WHAT a SNAIL! (may contain spoilers)
9 April 2004
Warning: Spoilers
You know, some movies are great and others tank..... This one definitely tanked at my house.

My mother and I watched this late one night thinking that it would be interesting because it was a movie starring Richard Burton right when his career was just taking off.

WRONG!!!! Not only did this movie NOT help his career take off, but could have torpedoed it from the bomb that this movie was.

Richard Burton stars in this movie as an Indian doctor who returns to his "roots" by doctoring the sick and needy.

Lana Turner also appears as a wealthy American socialite (very social indeed) married to Michael Rennie who, I am assuming, is of English nobility. They happen to be in India as the guests of the Maharani (female version of the Maharaja, a big person in Indian society)

I really don't need to go into detail about how Lana Turner and Richard Burton's characters get together, but I can assure you that they do. Michael Rennie warns the Doctor about his wife, basically saying, "Ya know, I have an airhead of a wife who likes to sleep with anything that remotely resembles even a coat rack, but you can still sleep with her and we can all be friends in the end"

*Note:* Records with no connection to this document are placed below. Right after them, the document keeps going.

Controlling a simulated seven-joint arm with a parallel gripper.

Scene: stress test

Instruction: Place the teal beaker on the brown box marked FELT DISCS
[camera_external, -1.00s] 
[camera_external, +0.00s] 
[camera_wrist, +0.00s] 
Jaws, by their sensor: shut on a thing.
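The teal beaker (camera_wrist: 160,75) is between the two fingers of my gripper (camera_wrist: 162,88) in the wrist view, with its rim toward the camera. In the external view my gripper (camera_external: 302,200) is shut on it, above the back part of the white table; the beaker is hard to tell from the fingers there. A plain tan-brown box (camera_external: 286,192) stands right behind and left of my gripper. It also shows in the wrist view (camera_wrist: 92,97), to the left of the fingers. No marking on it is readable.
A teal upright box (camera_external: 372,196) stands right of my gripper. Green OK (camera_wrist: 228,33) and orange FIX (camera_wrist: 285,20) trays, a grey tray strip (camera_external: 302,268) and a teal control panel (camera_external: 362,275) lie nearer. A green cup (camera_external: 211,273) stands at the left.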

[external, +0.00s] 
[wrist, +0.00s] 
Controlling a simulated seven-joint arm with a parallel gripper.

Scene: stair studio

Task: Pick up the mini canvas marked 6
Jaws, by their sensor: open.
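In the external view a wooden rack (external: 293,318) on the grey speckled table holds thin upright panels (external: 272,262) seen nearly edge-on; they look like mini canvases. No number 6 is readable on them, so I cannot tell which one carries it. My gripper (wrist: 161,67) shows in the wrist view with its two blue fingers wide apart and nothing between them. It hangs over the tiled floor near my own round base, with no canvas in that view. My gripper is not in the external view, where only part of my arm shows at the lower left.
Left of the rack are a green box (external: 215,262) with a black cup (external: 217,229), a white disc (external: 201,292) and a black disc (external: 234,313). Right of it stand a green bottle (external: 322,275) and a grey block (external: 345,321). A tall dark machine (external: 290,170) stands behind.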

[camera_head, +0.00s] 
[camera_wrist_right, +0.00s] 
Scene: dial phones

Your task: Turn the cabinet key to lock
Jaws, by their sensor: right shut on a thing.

A few "action" scenes have their cheesy moments. In one scene, Michael Rennie is on a tiger hunt in India when all of a sudden a tiger (an actor wrapped in a tiger rug) flies across the screen and lands on him as he attempts to kill it, thus immobilizing him for a good part of the movie, giving Turner and Burton their chance to frolic with each other in some places.

Another is when "The Rains" (read: killer monsoon) come and knock off the dams and bridges and wash out the poorhouse sections of the town. It goes for the same as the earthquake.

The dialogue just flat lines throughout the movie. Towards the end, Turner and Burton's white, hot passion for each other cools way down with the help of "The Rains". Turner decides to be shallow when Burton tries to explain why he "couldn't come to her in her hour of need" Basically, it's like watching two elementary school kids in a little romance when all of a sudden, the girl gets mad at the boy for not playing with her on the swing set and decides to break up with him just because the boy missed one day of swing set time. Petty romances here, people.

The ending was even bad. The audience expects one thing, and just the total opposite happens. I felt that the director or the scriptwriter needed some major adjustments to their craft in this movie.

However, the movie was appropriately titled. The Rains of Ranchipur washed out my evening. I don't want to be a wet blanket, but I have to give this movie a -2 out of 1-10. It was that bad.